Les commémorations nationales - journée de la mémoire des génocides et de la prévention des crimes contre l'humanité, le 27 janvier (déclaration des ministres de l'éducation du Conseil de l'Europe du 18 octobre 2002) ; - journée nationale du souvenir et de recueillement à la mémoire des victimes civiles et militaires de la guerre d'Algérie et des combats en Tunisie et au Maroc, le 19 mars (loi du 6 décembre 2012 10 ( * ) ) ; - journée nationale du souvenir des victimes et héros de la déportation, le dernier dimanche d'avril (loi du 14 avril 1954) ; - commémoration de la victoire de 1945, le 8 mai (loi du 2 octobre 1981) ; - journée nationale des mémoires de la traite, de l'esclavage et de leurs abolitions, le 10 mai (loi du 21 mai 2001 11 ( * ) et décret du 31 mars 2006 12 ( * ) ) ; - journée nationale de la Résistance, le 27 mai (loi du 19 juillet 2013 13 ( * ) ) ; - fête nationale de Jeanne d'Arc et du patriotisme, le deuxième dimanche de mai (loi du 10 juillet 1920) ; - journée nationale d'hommage aux « morts pour la France » en Indochine, le 8 juin (décret du 26 mai 2005 14 ( * ) ) ; - journée nationale commémorative de l'appel du général de Gaulle du 18 juin 1940 (décret du 10 mars 2006 15 ( * ) ) ; - journée nationale à la mémoire des victimes des crimes racistes et antisémites de l'État français et d'hommage aux « Justes » de France, le dimanche le plus proche du 16 juillet (loi du 10 juillet 2000 16 ( * ) ) ; - journée nationale d'hommage aux harkis et aux membres des formations supplétives, le 25 septembre (décret du 31 mars 2003 17 ( * ) ) ; - commémoration de l'armistice du 11 novembre 1918 (loi du 24 octobre 1922) ; - journée nationale d'hommage aux morts de la guerre d'Algérie et des combats du Maroc et de la Tunisie, le 5 décembre (décret du 26 septembre 2003 18 ( * ) ). |
Si ces commémorations ne sont pas toutes relayées par l'institution scolaire, le temps scolaire est scandé d'autres « journées de », notamment :
- la journée de l'Europe, le 9 mai ;
- la journée de sensibilisation et de mobilisation des élèves des écoles, collèges et lycées pour les droits des femmes et l'égalité hommes-femmes, le 8 mars ;
- la journée de la laïcité, le 9 décembre 19 ( * ) ;
- plus récemment, la journée nationale « Non au harcèlement », dont la première a eu lieu le 5 novembre 2015.

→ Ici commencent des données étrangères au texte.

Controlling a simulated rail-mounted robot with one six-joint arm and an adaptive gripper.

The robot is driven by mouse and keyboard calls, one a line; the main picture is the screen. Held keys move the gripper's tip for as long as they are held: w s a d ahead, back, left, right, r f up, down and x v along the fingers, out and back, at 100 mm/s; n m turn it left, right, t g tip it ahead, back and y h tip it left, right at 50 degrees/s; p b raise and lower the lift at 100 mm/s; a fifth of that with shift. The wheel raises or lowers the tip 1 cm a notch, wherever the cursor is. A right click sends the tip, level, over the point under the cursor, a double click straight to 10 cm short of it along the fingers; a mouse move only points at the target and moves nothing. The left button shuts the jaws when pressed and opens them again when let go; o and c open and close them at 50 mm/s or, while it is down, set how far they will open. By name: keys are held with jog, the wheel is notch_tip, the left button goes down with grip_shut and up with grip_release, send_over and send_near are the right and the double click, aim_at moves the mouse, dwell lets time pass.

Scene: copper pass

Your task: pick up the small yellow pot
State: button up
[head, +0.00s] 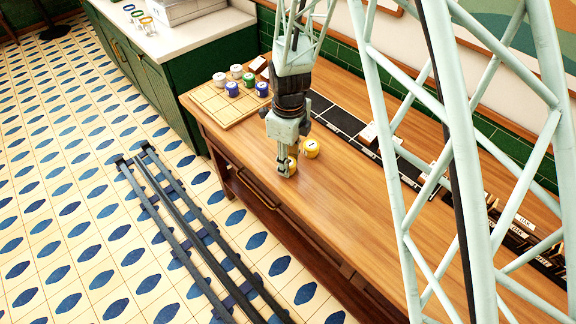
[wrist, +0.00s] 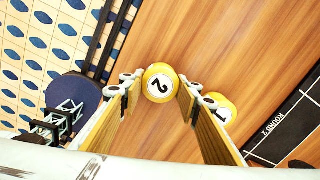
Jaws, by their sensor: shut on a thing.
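Two small yellow pots are by my gripper. One yellow pot, marked 2 on its white top (wrist: 159,84), is between my gripper's fingertips (wrist: 157,92) in the wrist view. My gripper is shut on it. In the head view this pot (head: 292,163) is mostly hidden by my gripper (head: 286,168), low over the wooden counter. The other yellow pot (head: 311,148) stands on the counter just right of my gripper. In the wrist view it (wrist: 220,110) shows outside the right finger, partly hidden by it.
A wooden grid board (head: 208,104) with several white, blue and green pots lies at the counter's far left end. A dark strip (head: 340,122) marked in sections runs along the back of the wooden counter (head: 330,215). The counter's front middle is clear.

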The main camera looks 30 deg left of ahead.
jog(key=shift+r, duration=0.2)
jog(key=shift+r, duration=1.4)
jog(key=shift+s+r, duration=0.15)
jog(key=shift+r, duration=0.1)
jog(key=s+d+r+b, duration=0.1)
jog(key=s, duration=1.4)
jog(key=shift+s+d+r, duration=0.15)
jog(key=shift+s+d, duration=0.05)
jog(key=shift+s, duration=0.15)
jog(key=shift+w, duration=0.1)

De ce fait, la mémoire des combattants et des victimes de la guerre occupe une place relativement faible dans le temps scolaire. Les principaux jours de commémoration - 11 novembre et 8 mai - étant chômés, la participation des élèves à ces cérémonies , bien qu'encouragée par le ministère, demeure aléatoire et dépend souvent d'initiatives personnelles d'enseignants et surtout d'élus locaux .

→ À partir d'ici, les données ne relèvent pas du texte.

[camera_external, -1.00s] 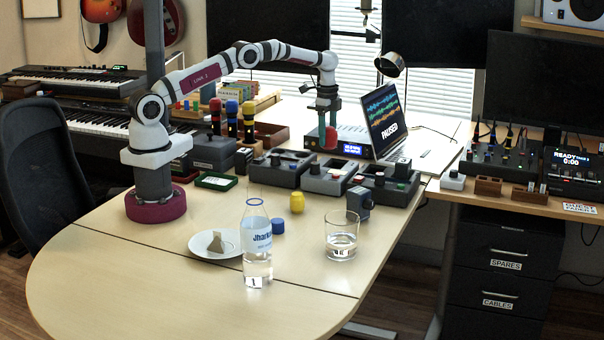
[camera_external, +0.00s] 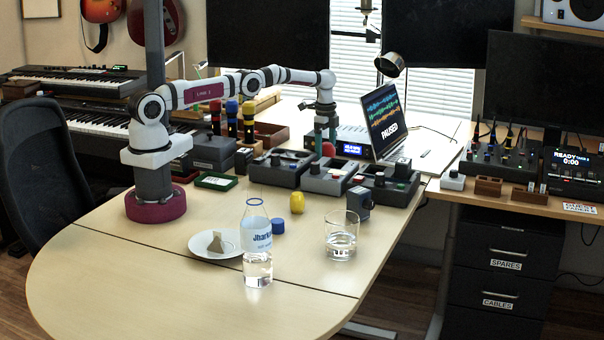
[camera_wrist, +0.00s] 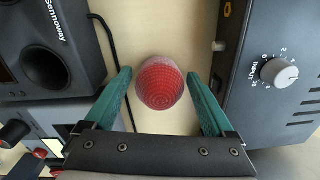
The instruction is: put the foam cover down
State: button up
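The red foam cover (camera_wrist: 160,82) is round with a meshed surface and sits between my green fingertips in the wrist view, over the pale tabletop. My gripper (camera_wrist: 159,76) is open, with a visible gap on each side of the cover. In the external view the cover (camera_external: 328,149) shows just below my gripper (camera_external: 326,137), behind the dark control boxes. These boxes hide its underside, so I cannot see exactly what it touches.
In the wrist view a grey box with a knob (camera_wrist: 279,72) stands close on the right, and a dark speaker-like unit (camera_wrist: 50,45) on the left. The laptop (camera_external: 384,118) is right of my gripper. A bottle (camera_external: 257,245) and a glass (camera_external: 341,235) stand in front.

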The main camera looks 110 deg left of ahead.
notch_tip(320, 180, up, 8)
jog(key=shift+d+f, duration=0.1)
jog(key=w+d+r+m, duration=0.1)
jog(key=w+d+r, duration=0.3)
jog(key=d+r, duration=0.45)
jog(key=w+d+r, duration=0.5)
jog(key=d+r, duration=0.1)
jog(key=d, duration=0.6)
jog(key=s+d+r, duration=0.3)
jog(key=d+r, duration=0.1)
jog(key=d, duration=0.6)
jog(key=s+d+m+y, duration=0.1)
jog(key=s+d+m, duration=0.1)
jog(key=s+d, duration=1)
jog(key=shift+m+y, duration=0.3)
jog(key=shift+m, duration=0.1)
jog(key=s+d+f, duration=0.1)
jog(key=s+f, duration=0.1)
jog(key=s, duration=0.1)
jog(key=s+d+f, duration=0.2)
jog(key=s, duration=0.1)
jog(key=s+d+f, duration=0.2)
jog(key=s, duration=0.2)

La présente proposition de loi vise ainsi à pallier cette insuffisance, en instituant un jour de mémoire consacré notamment à la transmission de la mémoire combattante.
B. DONNER UNE PLUS GRANDE VISIBILITÉ AUX ACTIONS MENÉES DANS LES ÉTABLISSEMENTS SCOLAIRES
1. Une mesure qui s'inscrit dans la politique de sensibilisation aux enjeux mémoriels menée par l'éducation nationale
L'institution scolaire participe d'ores et déjà à la politique de mémoire nationale, qui est « adossée à l'enseignement de l'histoire en classe » et « qui met l'accent sur certains faits historiques dans le but de construire une mémoire collective autour de valeurs partagées et de contribuer au sentiment d'appartenance commune : le vivre ensemble » 20 ( * ) .
a) L'éducation nationale et le centenaire de la Première Guerre mondiale
Le centenaire de la Première Guerre mondiale a certainement contribué à relancer la transmission de la mémoire de ce conflit 21 ( * ) . Le ministère de l'éducation nationale, de l'enseignement supérieur et de la recherche est membre fondateur de la Mission pour le centenaire de la Première Guerre mondiale, groupement d'intérêt public (GIP) chargé de définir les grandes orientations du centenaire et d'organiser les manifestations de référence. Le premier conflit mondial constitue en effet un enjeu pédagogique et éducatif majeur. Comme l'écrivait Marcel Gauchet, « il y a peu d'exemples (...) d'événements qui aient à ce point modelé le cours de l'histoire, fixé les enjeux d'une époque et déterminé ses contours » 22 ( * ) . À la différence d'évènements plus récents, la Grande Guerre est une mémoire unie, « qui rassemble plus qu'elle ne divise » de par son message de cohésion et d'unité nationale 23 ( * ) .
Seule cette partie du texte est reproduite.